Can we stop calling every Rolling Stones album their best since Some Girls?
It’s a dereliction of critical duty to overpraise art, says Michael Hann. Given that ‘Some Girls’ from 1978 wasn’t a patch on those imperial-era late Sixties and early Seventies Stones albums, laying on the hyperbole for ‘Hackney Diamonds’ is a bit like saying that the Chicken Cottage burger and chips you had last night was the best dinner you’d had since your Big Mac Meal
The minute The Rolling Stones announced their new album, Hackney Diamonds, one knew what would come next: someone, somewhere would pronounce it “their best album since Some Girls”. And, lo, it came to pass: The Times, which was granted an early preview prior to all other publications, duly did so. The same newspaper also called the last Stones album, 2016’s Blue and Lonesome, “the best Stones album since Some Girls”.
Every album the Stones have released in the past 40 years has been described as their best since Some Girls (with the solitary exception of 1994’s Voodoo Lounge; though it’s likely that the one that did just evaded my Google search). Dirty Work (1986) received the accolade from Robert Christgau, the self-styled “dean of American rock criticism” as well as The New York Times; A Bigger Bang was hailed as such by Variety and the Village Voice. Jann Wenner, the professional rock sycophant who ran Rolling Stone for many years, went so far as to say Mick Jagger’s distinctly iffy 2001 solo album Goddess in the Doorway “surpasses all his solo work and any Rolling Stones album since Some Girls”.

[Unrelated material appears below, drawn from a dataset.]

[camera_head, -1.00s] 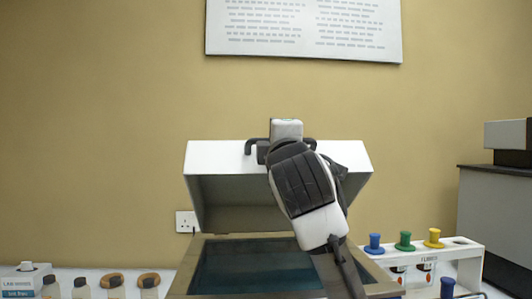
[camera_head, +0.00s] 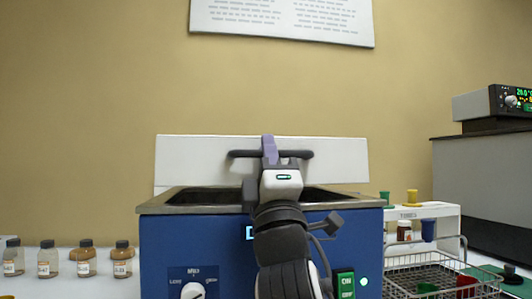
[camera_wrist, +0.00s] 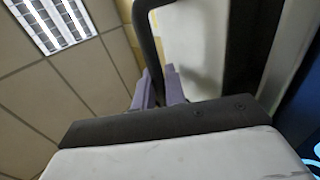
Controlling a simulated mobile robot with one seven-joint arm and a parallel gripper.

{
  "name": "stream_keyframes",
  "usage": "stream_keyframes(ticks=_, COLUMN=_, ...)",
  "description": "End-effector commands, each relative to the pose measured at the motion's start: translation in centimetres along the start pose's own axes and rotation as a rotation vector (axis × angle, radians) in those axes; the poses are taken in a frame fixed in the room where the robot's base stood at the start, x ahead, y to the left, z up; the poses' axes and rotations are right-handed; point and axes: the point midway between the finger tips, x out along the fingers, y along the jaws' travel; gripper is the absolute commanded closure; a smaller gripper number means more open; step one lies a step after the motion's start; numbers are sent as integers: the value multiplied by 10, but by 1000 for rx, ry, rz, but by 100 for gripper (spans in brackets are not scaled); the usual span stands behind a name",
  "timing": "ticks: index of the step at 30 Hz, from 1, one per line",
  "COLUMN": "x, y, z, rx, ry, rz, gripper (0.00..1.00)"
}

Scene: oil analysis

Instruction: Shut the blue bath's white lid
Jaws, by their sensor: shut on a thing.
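The blue bath (camera_head: 190,240) stands in front of me with a steel rim (camera_head: 170,205) and a dark opening along its top. Its white lid (camera_head: 335,168) stands raised behind the opening, its face with the dark handle (camera_head: 240,154) towards me. My gripper (camera_head: 269,148) is shut on the middle of the handle. In the wrist view, the purple fingers (camera_wrist: 158,88) are on the dark handle bar (camera_wrist: 147,40), with the white lid (camera_wrist: 192,45) beside it. My arm hides part of the bath's front and opening.
Several sample bottles (camera_head: 85,262) stand on the bench at left. At right are a white rack (camera_head: 445,215) with coloured plungers and a wire basket (camera_head: 425,280). A grey cabinet (camera_head: 485,180) stands farther right.

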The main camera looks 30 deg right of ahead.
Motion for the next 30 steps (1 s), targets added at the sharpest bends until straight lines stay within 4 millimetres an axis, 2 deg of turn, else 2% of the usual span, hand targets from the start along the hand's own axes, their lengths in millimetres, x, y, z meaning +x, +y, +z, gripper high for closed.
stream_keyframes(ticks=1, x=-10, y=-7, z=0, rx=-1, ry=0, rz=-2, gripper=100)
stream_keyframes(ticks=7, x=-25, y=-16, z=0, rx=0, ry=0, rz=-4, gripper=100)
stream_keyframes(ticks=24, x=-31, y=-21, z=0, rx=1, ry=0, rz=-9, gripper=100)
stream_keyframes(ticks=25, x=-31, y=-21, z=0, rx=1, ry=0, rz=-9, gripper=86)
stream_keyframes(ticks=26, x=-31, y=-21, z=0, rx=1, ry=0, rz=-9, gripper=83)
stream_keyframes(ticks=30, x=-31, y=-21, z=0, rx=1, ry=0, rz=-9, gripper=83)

Clearly, they can’t all have been the best Stones album since Some Girls, otherwise the Stones would have been on a continuing upward trajectory since 1983, which sadly but evidently just isn’t the case. The “best since” phenomenon isn’t unique to the Stones: for many years, every David Bowie album was applauded as his best since Scary Monsters (1980); Neil Young has had years of releasing his best record since Rust Never Sleeps (1979); with Bob Dylan, it’s often his best since 1975’s Blood on the Tracks.
Why, in the wake of all available evidence, do critics and fans persist in this meaningless practice? The “best since” notion usually emerges not long after a high point, especially one followed by lows. There’s still hope that the artist will reconquer the high ground – or, in music critic lore, “return to form”. The writer, usually a fan, has an emotional investment in them doing so. No one wants to admit that the artist they invested so much time, emotion and money in is now a busted flush.
It’s not dissimilar in sports, where veteran players – clearly way past their best – are routinely lauded by pundits for their “intelligence” and “experience” and the example they set for younger players, even as those who watch them every week can see they’re two yards off the pace and increasingly resembling one of the fathers in a Dads vs Lads game.
For the record, I have not yet heard Hackney Diamonds, just the two songs that have been released so far. To me, “Sweet Sounds of Heaven” and “Angry” – a bluesy ballad, and a stomping rocker, respectively – sound perfectly fine (though the light touch of Charlie Watts’s drumming is missed in the latter. But you wouldn’t want either of them to replace anything on Exile on Main St (1972), Sticky Fingers (1971), or Let It Bleed (1969). Come release day next Friday, it may transpire that indeed it is their best since Some Girls, but given that Some Girls wasn’t a patch on those late Sixties and early Seventies albums, it’s a bit like saying that the Chicken Cottage burger and chips you had last night was the best dinner you’d had since your Big Mac Meal.
It’s a dereliction of critical duty to overpraise art, even if almost all critics do it. No one is desperate to be the person to call out a beloved institution, but they must. I’m an obsessive reader of espionage fiction, and year after year I would buy the latest John Le Carré novel, having seen reviews lauding it as the equal of his Smiley novels. And every time I was disappointed; by the end of his career I was disgusted. The books were not only not as good as the Smiley novels, they were authentically awful by anyone’s standards (even the last top-notch Le Carré in 1986, A Perfect Spy, was starting to show the cracks where he plainly no longer knew how people actually spoke to one another). But almost no one was willing to say so in public. Let alone in a newspaper. The first piece that comes up when I search for reviews of Agent Running in the Field (2019) is from The Observer, and it claims: “Agent Running is right on the money, in psychology as much as politics, a demonstration of the British spy thriller at its unputdownable best.” I promise you, it is not. It is awful.
It’s perhaps more of an acute problem in the book world, where most people still spend 20 quid to buy a new novel. In music, at least, they can stream the thing before deciding whether it’s worth forking out on it. And one might argue that “best since Some Girls” has long been priced into people’s assessments of Stones albums, and so it doesn’t really matter whether it’s true or not. Well, it matters because it diminishes whatever trust in critics remains: if they can’t tell the truth about how good an album is, why believe them when they really mean it?
In more exciting news, though, AC/DC returned to the stage last week, their first live performance with Brian Johnson singing since 2016. I hope they record a new album; I reckon it might turn out to be their best since Back in Black.